EXERCISE GOAL: Set down, exactly as they appear, the lines from the line holding "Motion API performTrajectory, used" through the line holding "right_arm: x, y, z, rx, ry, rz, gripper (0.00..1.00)", inclusive; output nothing outside that range.

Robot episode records
☆ ☆ ☆

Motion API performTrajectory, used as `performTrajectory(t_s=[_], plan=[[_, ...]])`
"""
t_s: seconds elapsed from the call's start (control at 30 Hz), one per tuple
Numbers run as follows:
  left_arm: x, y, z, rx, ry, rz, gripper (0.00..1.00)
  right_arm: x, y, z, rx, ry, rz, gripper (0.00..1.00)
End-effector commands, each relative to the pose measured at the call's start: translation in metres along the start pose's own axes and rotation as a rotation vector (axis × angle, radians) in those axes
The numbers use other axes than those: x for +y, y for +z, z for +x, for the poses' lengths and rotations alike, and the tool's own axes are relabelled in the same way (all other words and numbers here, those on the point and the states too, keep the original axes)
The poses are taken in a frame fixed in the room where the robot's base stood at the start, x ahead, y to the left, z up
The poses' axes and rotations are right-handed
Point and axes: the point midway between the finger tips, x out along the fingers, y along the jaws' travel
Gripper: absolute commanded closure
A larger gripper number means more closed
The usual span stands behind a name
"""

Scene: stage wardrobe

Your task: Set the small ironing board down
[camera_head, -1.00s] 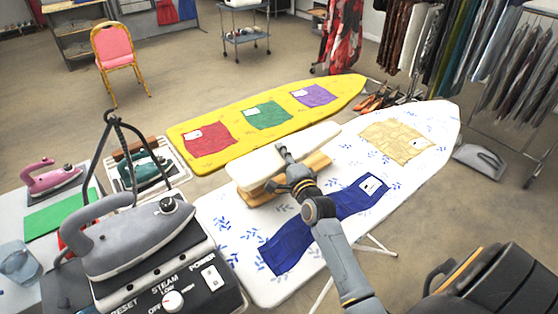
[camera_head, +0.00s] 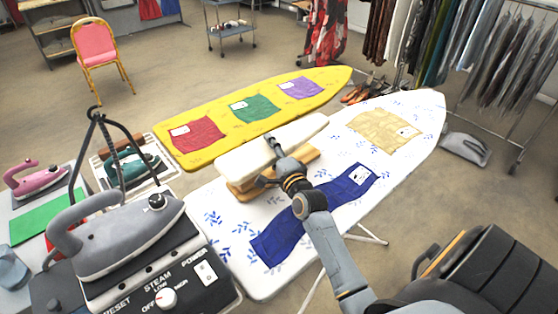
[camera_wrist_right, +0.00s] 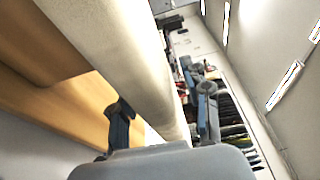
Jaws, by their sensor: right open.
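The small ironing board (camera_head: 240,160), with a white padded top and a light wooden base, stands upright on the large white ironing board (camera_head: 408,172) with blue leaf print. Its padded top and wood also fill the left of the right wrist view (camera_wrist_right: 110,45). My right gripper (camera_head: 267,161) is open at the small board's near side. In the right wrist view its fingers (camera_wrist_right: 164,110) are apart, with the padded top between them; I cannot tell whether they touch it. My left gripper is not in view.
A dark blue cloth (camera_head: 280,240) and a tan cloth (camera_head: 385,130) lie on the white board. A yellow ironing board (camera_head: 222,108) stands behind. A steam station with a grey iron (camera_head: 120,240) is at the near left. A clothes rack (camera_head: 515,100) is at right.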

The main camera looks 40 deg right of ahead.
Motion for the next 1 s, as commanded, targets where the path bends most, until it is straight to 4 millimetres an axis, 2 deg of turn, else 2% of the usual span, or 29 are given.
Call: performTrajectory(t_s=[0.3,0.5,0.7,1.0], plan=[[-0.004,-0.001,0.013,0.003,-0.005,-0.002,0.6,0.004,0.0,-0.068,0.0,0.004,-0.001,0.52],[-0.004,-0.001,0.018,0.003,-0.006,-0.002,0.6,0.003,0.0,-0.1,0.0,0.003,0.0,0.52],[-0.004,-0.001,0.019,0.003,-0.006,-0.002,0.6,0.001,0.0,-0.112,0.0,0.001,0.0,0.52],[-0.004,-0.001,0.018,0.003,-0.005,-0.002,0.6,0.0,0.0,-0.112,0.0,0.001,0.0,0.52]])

☆ ☆ ☆

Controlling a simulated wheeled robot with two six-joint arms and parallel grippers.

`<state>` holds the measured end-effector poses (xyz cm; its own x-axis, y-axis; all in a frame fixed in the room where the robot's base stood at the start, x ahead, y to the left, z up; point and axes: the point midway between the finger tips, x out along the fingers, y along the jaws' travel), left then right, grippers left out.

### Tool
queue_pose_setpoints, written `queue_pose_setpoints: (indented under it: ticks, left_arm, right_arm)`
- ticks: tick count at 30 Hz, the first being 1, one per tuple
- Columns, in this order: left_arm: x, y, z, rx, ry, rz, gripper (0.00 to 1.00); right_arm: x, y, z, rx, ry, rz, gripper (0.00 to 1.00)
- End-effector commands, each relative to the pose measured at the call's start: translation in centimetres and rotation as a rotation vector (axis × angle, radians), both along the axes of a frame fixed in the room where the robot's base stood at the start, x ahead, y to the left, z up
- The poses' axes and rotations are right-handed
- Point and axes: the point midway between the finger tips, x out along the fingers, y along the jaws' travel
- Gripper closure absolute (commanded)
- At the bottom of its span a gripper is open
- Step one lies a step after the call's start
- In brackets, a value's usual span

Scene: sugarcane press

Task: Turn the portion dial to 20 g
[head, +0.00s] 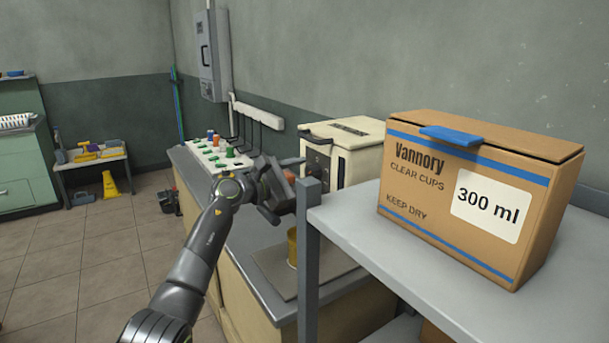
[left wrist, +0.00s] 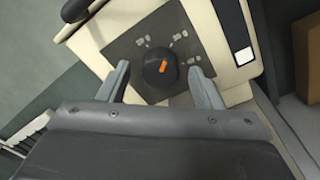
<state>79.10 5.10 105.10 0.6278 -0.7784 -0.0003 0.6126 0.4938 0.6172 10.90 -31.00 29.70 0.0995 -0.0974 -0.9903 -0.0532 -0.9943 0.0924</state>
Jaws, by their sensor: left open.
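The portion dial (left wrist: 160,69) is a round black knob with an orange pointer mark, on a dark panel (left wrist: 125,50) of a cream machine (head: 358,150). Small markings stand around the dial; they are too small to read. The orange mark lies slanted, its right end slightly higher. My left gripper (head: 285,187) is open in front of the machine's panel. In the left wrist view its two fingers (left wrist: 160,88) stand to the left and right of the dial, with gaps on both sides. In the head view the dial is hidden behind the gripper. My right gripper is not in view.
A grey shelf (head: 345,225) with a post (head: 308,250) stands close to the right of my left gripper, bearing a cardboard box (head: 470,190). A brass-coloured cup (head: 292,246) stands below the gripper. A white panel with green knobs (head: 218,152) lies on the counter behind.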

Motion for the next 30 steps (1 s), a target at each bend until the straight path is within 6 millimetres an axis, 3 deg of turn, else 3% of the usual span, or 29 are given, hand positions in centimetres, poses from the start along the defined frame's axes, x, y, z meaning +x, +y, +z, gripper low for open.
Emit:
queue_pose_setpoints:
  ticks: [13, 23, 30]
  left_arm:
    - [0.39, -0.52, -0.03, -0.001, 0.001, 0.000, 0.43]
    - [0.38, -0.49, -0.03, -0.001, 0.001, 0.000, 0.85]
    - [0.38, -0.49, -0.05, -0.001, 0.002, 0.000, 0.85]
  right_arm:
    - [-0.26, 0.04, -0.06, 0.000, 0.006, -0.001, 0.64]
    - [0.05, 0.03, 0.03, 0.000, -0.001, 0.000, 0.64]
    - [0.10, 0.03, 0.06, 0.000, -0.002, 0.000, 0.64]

☆ ☆ ☆

EXPECTED ANSWER:
Motion API performTrajectory, used as `performTrajectory(t_s=[_], plan=[[_, ...]])`
"""
t_s: seconds elapsed from the call's start (control at 30 Hz), one per tuple
Numbers run as follows:
  left_arm: x, y, z, rx, ry, rz, gripper (0.00..1.00)
  right_arm: x, y, z, rx, ry, rz, gripper (0.00..1.00)

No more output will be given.